Business trip: New York City
When it comes to business travel, New York City is on a roll. In 2012, the city hosted a record 52 million visitors, whose spending produced a whopping $55.3 billion in economic impact.
While most business travellers have likely bedded down at hotels in the popular, central Midtown area, demand has prompted a hotel building boom across all five boroughs, providing a slew of new, upscale options in areas like the Upper West Side (NYLO hotel), Greenwich Village (The Jade Hotel), Brooklyn (Wythe Hotel) and Queens (Z Hotel). Meanwhile, the Herald Square area has seen an influx of mid-priced, brand name hotels such as Best Western Premier, Hilton Garden Inn, Holiday Inn Express and Marriott Courtyard, among others. Later this month, Marriott will open two new hotels inside the same building: a 378-room Courtyard and a 261-room Residence Inn. The soaring steel and glass tower near the southwest corner of Central Park will be the tallest hotel building in the western hemisphere. More than 5,000 rooms have been built in the last two years, and by the end of 2014 the city will have more than 100,000, reports NYC & Company, the city’s tourism organization.
While New York City is the US’ most frequented point of entry for international travellers, the airport customs and immigration process can be slow and frustrating, in part because the city’s largest airports, John F Kennedy International (JFK), Newark Liberty International and LaGuardia, are a mix of old and new. However, the arrival experience at New York City is improving. In May 2013, Delta Air Lines moved into a brand new $1.4 billion international terminal at JFK’s Terminal 4. In October, the airline rolled out new automated passport control kiosks in its customs and immigration hall, which helped cut the 35-minute average wait time in half.
Taxi fares into Manhattan (not including tip and tolls) are about $50 from JFK, $30 to $40 from La Guardia and $50 to $70 from Newark. During cold winter months, outdoor queues for taxis can be lengthy, which might make a car service a better option. Even though black sedan fares can run 20% to 50% higher than cab fares, they might be worth it if you are on a tight schedule.
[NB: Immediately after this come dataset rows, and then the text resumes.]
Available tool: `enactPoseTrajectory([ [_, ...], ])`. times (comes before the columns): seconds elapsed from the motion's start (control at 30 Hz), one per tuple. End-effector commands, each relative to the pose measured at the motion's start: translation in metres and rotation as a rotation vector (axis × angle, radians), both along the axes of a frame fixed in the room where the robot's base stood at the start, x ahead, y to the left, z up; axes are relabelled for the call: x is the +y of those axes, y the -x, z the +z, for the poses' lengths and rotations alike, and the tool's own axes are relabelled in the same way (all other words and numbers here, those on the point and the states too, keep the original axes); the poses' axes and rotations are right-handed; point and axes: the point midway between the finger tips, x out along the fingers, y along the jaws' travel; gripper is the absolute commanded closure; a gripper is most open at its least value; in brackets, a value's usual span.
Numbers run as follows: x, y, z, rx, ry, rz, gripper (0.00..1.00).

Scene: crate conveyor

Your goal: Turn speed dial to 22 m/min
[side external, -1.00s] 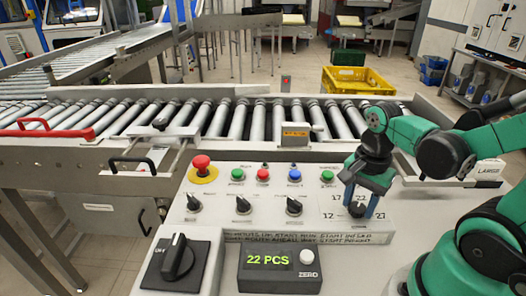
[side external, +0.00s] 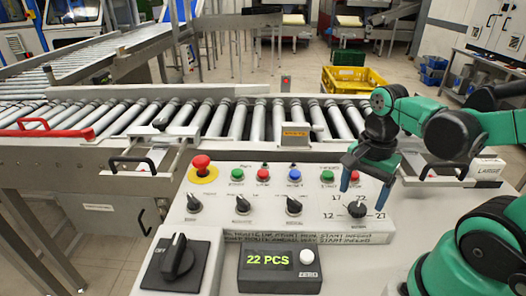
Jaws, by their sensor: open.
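The speed dial (side external: 357,210) is a small black knob at the right end of the light control panel. Scale numbers 17, 12 and 27 show around it; the 22 spot at its upper right is hidden or unclear behind a finger. Which number its pointer faces is too small to tell. My gripper (side external: 364,194) is open and empty, its blue fingers pointing down. It is above the dial and seems apart from it, with the knob in clear view below.
A red emergency button (side external: 201,164) and several coloured buttons line the panel's back, with black selector knobs in front. A counter box (side external: 280,268) reads 22 PCS beside a large black rotary switch (side external: 177,259). The roller conveyor (side external: 258,120) runs behind the panel.

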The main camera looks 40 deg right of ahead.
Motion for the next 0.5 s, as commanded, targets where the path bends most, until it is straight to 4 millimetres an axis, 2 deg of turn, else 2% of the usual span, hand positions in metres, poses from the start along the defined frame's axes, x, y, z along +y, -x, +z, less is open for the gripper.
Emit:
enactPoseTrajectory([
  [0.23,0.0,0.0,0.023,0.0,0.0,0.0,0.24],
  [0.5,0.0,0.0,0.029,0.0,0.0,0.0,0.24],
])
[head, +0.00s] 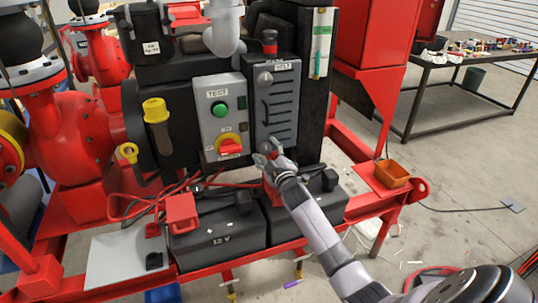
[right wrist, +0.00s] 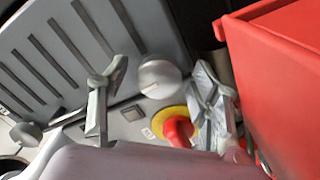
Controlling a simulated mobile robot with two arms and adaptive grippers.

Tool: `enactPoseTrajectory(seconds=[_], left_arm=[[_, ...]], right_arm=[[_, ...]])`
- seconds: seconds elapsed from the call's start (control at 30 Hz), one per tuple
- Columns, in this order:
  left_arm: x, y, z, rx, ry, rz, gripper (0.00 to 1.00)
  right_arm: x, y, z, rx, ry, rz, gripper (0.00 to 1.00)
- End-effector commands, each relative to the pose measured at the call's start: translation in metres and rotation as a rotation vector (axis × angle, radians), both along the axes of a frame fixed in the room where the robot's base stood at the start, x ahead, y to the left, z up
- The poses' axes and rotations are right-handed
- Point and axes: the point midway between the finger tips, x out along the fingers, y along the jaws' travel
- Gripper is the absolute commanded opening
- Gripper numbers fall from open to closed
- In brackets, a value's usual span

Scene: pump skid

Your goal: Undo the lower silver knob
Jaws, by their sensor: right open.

Train service to Manhattan is available from JFK and Newark, and bus service is available from LaGuardia, but both involve multiple transfers, making a car the preferred mode of transport for most business travellers.
The opulent 909-room New York Palace in Midtown – part Italian Renaissance mansion, part 56-storey skyscraper – has just finished an 18-month, $140-million re-do of all rooms and public spaces. The most sought after rooms in the house are high-floor corner suites in the exclusive 176-room Towers section of the hotel, which are 25% larger than other rooms and offer sparkling Manhattan skyline views. CEOs who are meeting and entertaining clients should consider the hotel’s two spectacular 5,000sqft triplex penthouse suites, both of which include fireplaces, kitchens and unusually large outdoor terraces with hot tubs. Book a power breakfast at Villard Michel Richard (opened in September and already one of the city’s top tables) or meet up with clients and colleagues for a snifter of cognac at the clubby Rarities in the Palace’s busy lobby.
If your business is downtown on Wall Street in the city’s Financial District, check into one of the 463 spacious suites at the cavernous-yet-cosy Conrad New York in Battery Park City. It is located one block west of the new 104-storey One World Trade Center (also known as the Freedom Tower). The 15-storey hotel was originally built as part of the Embassy Suites brand, but its owners (Goldman Sachs, with its global headquarters next door) shut it down for a tip-to-toe re-do and re-brand, which was completed in March 2012. Modern, minimalist-chic rooms are actually two-room suites, with a small living room/office area, oversized bathroom (with big bright walk-in showers), two flat-screen TVs, espresso machines and quiet bedrooms; ask for one that overlooks the Hudson River. After a long day at work, blow off some steam walking, biking or running along the Hudson River Greenway, the largest car-free bicycle and pedestrian path in the city, which starts one block west of the Conrad’s front door.